▸ GIVEN PROBLEM
Go through the data below. Pull out every line that has the word "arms".

▸ AVAILABLE RECORDS
** start **

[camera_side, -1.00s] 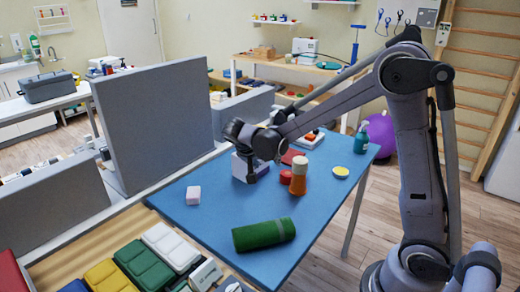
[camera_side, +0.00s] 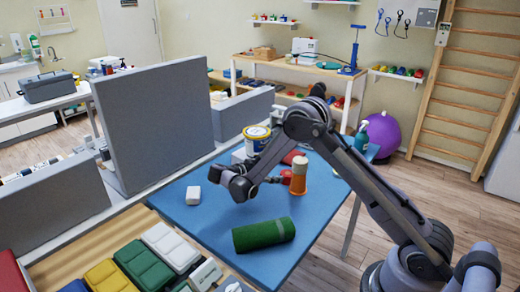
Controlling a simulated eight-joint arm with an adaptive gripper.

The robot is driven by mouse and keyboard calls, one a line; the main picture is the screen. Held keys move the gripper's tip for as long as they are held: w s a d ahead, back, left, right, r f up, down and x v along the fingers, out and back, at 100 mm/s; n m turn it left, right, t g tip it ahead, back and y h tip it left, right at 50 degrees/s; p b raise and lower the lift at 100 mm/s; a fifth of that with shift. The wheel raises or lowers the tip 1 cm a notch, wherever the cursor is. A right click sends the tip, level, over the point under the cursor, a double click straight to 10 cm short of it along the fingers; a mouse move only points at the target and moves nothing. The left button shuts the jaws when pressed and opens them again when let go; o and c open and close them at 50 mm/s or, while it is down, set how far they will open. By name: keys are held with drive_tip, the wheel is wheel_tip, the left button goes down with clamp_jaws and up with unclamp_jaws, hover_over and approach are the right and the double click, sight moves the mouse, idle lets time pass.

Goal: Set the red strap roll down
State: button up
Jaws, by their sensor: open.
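A small red roll (camera_side: 286,177), which looks like the red strap roll, stands on the blue table (camera_side: 215,222). A second red thing (camera_side: 293,157) lies farther back, partly behind my arm.
A green roll (camera_side: 263,235) lies at the front, and a pale block (camera_side: 193,195) sits at the left. A teal bottle (camera_side: 361,138) is at the far right. The table's left middle is clear.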

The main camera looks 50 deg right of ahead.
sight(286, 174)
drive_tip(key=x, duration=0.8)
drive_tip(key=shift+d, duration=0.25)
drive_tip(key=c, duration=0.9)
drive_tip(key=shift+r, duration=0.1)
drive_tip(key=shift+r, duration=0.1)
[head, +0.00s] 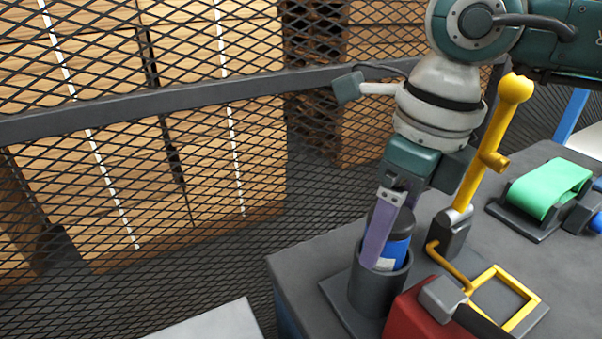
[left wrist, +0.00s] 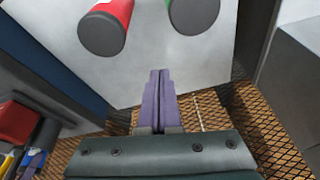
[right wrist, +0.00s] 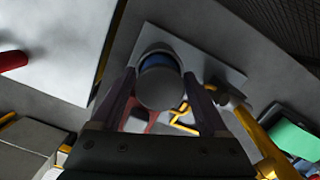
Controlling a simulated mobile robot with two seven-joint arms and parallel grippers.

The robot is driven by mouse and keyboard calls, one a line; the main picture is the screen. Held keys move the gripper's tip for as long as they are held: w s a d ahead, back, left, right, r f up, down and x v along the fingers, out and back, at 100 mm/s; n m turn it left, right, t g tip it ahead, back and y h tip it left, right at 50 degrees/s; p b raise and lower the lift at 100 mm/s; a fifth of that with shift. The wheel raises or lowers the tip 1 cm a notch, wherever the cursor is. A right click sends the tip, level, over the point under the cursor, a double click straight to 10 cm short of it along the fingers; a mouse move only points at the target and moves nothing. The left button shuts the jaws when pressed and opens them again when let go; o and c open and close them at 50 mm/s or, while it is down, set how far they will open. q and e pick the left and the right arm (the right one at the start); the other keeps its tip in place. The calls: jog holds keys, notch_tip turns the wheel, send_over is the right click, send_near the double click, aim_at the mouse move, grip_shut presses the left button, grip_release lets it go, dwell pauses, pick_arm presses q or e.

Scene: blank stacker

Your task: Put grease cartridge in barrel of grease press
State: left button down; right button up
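The grease cartridge (head: 398,250), blue with a dark cap, stands roughly upright in the grey barrel (head: 376,291) of the press. Its lower part is hidden inside the barrel. In the right wrist view the cartridge's grey end (right wrist: 160,88) sits between the two fingers (right wrist: 159,72). My left gripper (left wrist: 160,73) is shut and empty, out of the head view. Ahead of it in the left wrist view are a red cartridge (left wrist: 107,25) and a green-edged one (left wrist: 194,12).
A yellow lever (head: 482,150) rises right beside the barrel. A red block (head: 420,312) and a yellow frame (head: 503,295) stand in front. A green roll (head: 550,188) sits at the right. A mesh fence (head: 140,110) stands behind the dark bench.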

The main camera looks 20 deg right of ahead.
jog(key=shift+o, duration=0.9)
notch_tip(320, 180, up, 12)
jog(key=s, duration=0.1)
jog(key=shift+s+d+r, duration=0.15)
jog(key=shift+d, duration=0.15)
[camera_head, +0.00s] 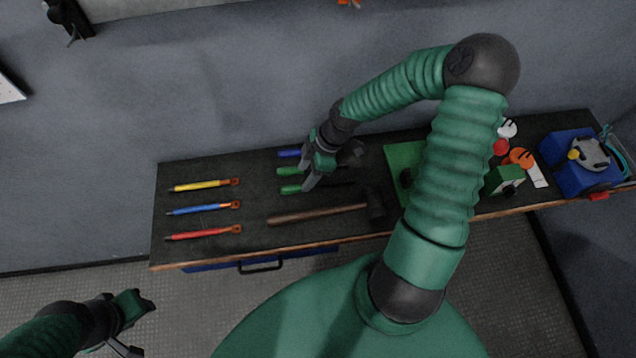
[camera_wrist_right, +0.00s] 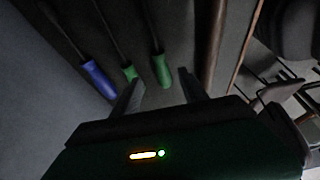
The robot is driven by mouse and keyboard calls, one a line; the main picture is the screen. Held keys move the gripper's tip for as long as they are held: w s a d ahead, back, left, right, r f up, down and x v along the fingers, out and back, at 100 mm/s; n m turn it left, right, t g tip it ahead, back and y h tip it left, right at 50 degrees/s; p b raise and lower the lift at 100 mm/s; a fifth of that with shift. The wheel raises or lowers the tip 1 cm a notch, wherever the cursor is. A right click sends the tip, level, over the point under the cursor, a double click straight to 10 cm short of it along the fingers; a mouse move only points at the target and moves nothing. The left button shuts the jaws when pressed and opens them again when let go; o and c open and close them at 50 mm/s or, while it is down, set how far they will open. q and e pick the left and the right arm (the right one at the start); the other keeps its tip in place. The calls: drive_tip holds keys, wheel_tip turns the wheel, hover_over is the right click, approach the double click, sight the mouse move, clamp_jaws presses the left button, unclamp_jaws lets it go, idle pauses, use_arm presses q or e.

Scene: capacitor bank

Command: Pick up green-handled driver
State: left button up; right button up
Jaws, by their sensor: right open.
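Two green-handled drivers lie side by side on the dark bench, the farther one (camera_head: 288,171) and the nearer one (camera_head: 291,189). In the right wrist view their handles show as the left green handle (camera_wrist_right: 129,73) and the right green handle (camera_wrist_right: 161,70). My right gripper (camera_head: 308,186) is open just above the drivers and partly hides them. In the right wrist view the right green handle lies between the two fingers, apart from both, and the left one is near the left fingertip. My left gripper (camera_head: 146,305) is off the bench at the lower left, its fingers apart.
A blue-handled driver (camera_head: 289,153) lies behind the green ones. A hammer (camera_head: 320,213) lies in front of them. Yellow (camera_head: 200,186), blue (camera_head: 203,208) and red (camera_head: 203,232) tools lie at the left. A blue box (camera_head: 570,170) stands at the right.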

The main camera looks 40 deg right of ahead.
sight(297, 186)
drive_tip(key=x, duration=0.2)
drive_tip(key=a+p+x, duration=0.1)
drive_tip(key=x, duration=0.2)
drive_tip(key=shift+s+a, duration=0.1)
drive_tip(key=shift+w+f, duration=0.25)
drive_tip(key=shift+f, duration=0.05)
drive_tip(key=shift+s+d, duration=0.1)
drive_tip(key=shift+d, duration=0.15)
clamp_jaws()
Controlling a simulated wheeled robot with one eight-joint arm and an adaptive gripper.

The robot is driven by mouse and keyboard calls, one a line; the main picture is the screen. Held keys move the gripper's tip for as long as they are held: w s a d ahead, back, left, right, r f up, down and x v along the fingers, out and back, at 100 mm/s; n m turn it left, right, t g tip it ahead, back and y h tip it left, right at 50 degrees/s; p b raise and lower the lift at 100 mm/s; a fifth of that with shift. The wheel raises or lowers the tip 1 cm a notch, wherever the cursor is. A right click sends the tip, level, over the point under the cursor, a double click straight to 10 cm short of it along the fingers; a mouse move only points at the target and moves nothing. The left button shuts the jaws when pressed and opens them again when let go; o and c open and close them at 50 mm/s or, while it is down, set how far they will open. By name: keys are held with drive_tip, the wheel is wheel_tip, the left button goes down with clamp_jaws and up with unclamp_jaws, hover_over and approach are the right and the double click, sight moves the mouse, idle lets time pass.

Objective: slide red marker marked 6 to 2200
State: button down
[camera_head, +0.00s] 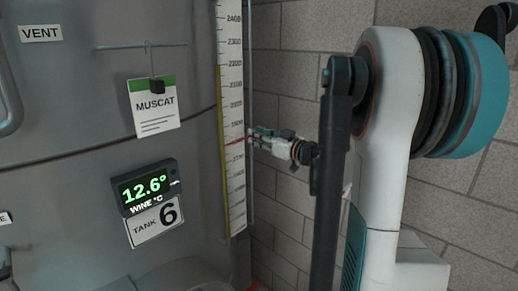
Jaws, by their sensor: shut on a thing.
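My gripper (252,136) is at the right edge of the tall white scale (232,110) on the tank, with its jaws shut on the red marker (238,141). A thin red pointer of the marker crosses the scale between the marks that read about 1900 and 1700. The rest of the marker is hidden by my fingers, and I cannot read a 6 on it. The 2200 mark (234,63) is well above my gripper on the same scale. A yellow strip runs along the scale's left edge.
The grey tank (75,90) bears a display reading 12.6° (145,187), a TANK 6 plate (155,223) and a hanging MUSCAT tag (153,108). A thin vertical rod (249,50) runs beside the scale. A block wall (300,60) stands behind.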

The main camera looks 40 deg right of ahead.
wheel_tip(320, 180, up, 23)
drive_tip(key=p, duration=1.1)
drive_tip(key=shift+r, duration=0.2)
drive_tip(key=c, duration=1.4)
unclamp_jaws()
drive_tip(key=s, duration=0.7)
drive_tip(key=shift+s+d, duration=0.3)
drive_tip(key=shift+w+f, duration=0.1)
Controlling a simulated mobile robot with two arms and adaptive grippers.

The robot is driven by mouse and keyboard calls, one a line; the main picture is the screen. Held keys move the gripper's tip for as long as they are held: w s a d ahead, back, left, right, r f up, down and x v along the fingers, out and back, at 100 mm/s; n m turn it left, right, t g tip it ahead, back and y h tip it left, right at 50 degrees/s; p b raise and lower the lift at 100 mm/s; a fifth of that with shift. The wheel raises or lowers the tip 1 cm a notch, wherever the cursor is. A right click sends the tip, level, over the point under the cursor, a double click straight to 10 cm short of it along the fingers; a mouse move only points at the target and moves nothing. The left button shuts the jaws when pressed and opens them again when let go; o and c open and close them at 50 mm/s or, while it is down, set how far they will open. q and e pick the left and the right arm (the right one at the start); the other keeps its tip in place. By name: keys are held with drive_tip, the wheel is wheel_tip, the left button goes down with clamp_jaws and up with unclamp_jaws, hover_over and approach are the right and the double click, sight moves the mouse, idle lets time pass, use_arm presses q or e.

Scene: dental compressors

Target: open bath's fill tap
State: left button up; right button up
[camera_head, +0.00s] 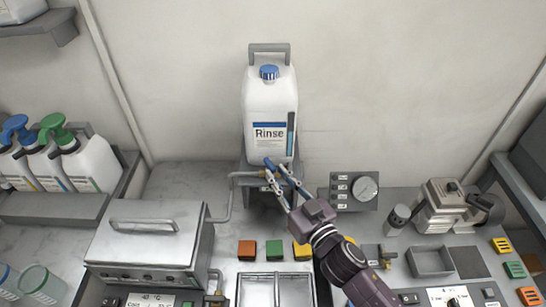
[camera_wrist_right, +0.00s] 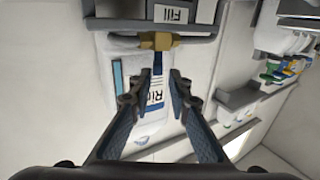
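The fill tap shows in the right wrist view as a brass body (camera_wrist_right: 160,41) with a dark blue lever (camera_wrist_right: 157,64) pointing toward the gripper, beside a "Fill" label (camera_wrist_right: 172,13). My left gripper is not in view.
A pipe (camera_head: 224,205) runs from the tap area down beside the bath. A gauge panel (camera_head: 351,191) is close on the right of the gripper. Orange, green and yellow blocks (camera_head: 274,250) lie below. Pump bottles (camera_head: 88,160) stand on a left shelf.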

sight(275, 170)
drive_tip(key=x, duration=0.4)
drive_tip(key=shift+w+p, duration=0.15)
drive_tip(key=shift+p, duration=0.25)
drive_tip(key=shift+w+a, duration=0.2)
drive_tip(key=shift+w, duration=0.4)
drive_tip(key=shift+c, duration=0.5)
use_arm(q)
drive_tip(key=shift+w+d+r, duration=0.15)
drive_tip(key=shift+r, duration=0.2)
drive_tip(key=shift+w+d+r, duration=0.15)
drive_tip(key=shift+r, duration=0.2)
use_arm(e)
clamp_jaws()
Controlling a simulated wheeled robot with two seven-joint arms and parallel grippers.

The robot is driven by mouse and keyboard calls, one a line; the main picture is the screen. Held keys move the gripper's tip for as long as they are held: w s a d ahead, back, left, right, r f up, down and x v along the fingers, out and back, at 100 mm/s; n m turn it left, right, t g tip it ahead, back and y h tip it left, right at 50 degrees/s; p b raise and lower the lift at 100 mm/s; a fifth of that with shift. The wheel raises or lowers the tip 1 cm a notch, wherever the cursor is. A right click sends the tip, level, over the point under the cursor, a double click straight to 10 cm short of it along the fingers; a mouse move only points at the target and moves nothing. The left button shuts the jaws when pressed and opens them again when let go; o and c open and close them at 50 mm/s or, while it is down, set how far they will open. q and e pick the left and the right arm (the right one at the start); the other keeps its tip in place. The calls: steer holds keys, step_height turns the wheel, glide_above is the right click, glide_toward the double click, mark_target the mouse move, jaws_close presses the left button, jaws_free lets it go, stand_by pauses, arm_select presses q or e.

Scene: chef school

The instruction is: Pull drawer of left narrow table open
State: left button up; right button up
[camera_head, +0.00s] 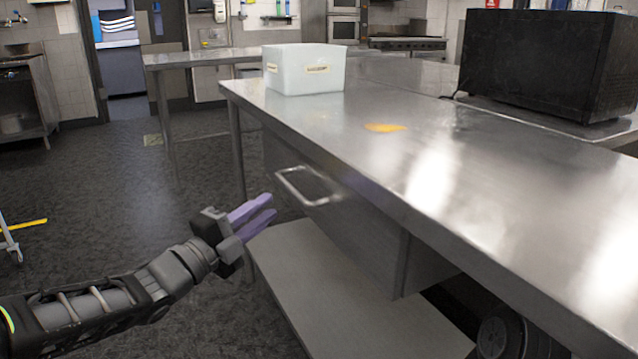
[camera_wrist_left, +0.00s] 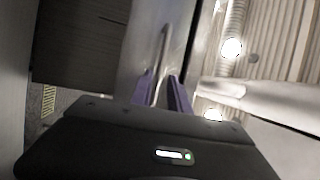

** end **

▸ SOLUTION
Controlling a simulated mobile robot with two seven-joint arms and parallel grippers.
Controlling a simulated mobile robot with two arms and adaptive grippers.
Controlling a simulated wheeled robot with two seven-joint arms and parallel grippers.

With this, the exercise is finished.